For this project we suggest the SW offered by VideoLAN (http://www.videolan.org).

VideoLAN is a software project, run by volunteers, backed-up by a non-profit organisation, which produces free and open source software for multimedia, released under the GNU General Public License. Their main software is the cross-platform VLC media player.

VideoLAN is also the home of the x264 encoder project, which is used by several other software projects (amongst them MEncoder and ffmpeg).

### Profiling

Profiling serves many purposes. First, it is a good way to get acquainted with the SW; its overall structure and what the various underlying function are doing. Second, profiling supports performance evaluation; the performance needed by various parts of the software and the performance given by the processor platform.
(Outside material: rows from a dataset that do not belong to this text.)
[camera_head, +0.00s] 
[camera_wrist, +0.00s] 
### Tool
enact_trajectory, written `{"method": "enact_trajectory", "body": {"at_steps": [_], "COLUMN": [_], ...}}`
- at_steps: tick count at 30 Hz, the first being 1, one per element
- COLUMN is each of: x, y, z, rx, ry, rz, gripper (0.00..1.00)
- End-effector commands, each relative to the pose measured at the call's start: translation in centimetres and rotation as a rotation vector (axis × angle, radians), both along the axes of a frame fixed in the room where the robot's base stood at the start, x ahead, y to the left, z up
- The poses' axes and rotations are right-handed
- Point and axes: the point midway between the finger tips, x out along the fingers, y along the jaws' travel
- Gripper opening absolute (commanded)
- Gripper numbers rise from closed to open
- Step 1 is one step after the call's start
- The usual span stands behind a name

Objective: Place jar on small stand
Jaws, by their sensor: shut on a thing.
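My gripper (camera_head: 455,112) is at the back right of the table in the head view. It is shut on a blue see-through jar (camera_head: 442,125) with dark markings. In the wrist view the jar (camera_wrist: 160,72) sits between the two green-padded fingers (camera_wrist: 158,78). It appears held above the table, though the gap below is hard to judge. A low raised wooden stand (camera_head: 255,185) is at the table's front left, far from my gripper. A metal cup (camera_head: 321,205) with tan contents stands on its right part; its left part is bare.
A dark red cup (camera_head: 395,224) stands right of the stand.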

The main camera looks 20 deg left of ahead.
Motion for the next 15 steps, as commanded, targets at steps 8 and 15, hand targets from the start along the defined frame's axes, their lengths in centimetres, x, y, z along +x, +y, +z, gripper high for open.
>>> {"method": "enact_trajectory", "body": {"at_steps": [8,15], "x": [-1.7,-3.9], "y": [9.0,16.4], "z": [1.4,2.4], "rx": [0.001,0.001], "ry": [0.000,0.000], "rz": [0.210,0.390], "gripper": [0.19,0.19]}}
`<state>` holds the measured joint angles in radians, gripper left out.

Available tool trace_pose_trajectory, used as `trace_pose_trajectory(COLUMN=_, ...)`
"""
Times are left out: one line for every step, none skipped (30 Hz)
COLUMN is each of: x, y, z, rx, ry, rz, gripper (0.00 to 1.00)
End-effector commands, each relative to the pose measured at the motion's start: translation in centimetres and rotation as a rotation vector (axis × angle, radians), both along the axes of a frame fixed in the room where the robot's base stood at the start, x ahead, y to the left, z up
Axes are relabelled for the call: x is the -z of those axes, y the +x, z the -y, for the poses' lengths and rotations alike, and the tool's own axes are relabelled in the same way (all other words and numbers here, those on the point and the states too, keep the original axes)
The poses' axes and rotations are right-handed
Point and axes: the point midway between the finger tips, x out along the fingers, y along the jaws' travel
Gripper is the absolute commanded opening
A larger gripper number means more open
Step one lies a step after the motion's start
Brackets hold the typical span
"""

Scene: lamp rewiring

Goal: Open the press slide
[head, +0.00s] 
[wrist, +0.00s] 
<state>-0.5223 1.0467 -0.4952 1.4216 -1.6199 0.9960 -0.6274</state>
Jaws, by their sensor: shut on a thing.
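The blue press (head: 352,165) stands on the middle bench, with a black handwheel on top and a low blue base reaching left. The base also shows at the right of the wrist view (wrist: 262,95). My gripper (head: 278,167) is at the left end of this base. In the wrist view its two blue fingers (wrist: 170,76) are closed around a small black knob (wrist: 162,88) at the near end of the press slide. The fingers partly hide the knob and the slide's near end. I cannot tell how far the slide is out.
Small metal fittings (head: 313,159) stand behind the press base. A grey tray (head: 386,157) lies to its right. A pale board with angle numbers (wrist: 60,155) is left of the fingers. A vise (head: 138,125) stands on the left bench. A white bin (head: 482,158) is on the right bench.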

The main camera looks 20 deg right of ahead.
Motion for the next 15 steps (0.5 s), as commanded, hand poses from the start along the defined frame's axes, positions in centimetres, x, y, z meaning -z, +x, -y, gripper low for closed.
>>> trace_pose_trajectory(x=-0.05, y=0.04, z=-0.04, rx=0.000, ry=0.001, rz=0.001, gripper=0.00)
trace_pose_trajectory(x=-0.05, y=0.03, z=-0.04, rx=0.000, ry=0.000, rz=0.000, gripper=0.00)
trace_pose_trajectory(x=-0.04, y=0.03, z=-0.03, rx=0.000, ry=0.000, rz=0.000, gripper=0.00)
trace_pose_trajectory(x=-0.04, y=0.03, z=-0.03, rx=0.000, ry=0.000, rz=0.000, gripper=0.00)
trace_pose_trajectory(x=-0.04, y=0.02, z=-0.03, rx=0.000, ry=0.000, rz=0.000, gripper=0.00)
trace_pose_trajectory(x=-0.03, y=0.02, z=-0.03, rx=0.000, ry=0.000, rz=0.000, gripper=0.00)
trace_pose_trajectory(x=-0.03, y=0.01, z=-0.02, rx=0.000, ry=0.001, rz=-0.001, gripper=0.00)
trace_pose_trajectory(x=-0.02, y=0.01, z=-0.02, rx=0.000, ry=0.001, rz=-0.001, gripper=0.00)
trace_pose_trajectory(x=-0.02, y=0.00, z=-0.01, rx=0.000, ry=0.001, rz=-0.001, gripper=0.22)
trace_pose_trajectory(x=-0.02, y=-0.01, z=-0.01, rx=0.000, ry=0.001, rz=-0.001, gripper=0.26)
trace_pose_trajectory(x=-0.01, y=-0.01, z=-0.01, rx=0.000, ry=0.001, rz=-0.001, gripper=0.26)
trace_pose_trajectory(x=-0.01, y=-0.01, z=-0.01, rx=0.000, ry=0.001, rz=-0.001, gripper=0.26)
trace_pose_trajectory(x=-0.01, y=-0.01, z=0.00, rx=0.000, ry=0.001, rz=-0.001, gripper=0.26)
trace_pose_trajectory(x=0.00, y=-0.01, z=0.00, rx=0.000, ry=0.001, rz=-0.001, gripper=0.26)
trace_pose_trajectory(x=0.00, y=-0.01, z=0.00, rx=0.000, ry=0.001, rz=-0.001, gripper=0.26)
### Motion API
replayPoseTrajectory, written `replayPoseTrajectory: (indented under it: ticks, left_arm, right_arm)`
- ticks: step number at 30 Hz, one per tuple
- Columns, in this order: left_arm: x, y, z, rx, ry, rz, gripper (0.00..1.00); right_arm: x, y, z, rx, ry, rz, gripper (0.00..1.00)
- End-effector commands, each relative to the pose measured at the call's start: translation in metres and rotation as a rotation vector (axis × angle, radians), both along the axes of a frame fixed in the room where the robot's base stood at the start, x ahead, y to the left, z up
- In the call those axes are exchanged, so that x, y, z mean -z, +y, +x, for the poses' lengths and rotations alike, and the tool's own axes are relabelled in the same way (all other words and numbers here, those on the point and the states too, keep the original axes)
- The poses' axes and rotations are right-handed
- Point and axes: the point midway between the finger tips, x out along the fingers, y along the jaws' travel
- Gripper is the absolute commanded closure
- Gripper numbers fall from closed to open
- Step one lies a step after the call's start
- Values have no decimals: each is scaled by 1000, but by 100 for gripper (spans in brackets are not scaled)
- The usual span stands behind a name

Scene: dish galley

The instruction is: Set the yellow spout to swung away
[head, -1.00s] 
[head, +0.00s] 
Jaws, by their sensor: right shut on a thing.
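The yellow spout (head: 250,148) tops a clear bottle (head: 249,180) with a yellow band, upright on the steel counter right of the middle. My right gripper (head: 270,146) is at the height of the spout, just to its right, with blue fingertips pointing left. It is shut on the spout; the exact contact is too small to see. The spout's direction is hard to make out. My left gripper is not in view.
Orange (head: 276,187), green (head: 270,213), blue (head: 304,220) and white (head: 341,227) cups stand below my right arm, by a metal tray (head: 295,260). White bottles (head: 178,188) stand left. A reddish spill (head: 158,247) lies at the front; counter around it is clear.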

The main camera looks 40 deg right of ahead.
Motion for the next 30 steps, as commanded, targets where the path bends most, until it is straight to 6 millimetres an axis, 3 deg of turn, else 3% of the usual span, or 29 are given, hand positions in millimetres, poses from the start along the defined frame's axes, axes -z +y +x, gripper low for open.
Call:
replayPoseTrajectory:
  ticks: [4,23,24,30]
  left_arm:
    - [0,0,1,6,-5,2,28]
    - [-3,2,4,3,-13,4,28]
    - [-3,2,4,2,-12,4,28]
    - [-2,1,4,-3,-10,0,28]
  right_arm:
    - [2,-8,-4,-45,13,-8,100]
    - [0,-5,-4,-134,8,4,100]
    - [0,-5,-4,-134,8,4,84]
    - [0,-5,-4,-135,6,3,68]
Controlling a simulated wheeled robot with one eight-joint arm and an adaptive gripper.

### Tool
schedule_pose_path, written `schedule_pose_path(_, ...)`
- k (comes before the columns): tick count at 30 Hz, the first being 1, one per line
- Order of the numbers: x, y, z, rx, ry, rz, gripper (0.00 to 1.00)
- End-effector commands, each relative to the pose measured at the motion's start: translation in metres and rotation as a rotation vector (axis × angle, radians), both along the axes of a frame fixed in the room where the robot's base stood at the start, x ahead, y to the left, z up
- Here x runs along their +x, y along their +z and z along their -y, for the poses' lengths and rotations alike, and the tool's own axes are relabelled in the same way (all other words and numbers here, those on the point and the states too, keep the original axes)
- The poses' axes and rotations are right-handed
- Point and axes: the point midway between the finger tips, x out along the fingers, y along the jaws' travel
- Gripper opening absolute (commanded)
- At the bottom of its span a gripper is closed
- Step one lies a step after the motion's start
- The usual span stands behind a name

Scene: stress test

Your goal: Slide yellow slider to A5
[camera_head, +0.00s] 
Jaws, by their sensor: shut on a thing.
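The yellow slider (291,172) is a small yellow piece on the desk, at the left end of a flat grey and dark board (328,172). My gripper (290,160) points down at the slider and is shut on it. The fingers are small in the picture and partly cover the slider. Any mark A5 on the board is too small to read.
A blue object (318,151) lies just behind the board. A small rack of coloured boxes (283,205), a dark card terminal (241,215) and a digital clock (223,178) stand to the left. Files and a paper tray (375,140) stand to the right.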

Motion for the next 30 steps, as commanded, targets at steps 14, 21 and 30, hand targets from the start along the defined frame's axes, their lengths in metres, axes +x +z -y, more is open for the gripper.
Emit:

We can measure the number of function calls and execution times and thereby identify critical algorithms (at the macroblock level). This will give us important information about which parts may need HW acceleration. Third, profiling supports the building of statistics for representative video material.

We think that the porting and the profiling of the SW can start in parallel. Profiling on a PC platform will give us relative performance numbers. When the SW has been ported to the OpenRISC platform the profiling continues there. Now, profiling on the target platform will give us absolute performance numbers.

#### Optimization

When we have a working SW implementation on the OpenRISC platform as well as the profiling results, it is time for optimization. Certain critical algorithms will be supported by HW accelerators, and the original SW for such an algorithm will be replaced by a device driver for the accelerator.

There are of course several possible architectures for a collection of accelerators, for instance one central accelerator that does 'everything', or several smaller ones. But we do not have to make any decision about this right now. We will probably discuss this allot within the OpenCores team when the time is right.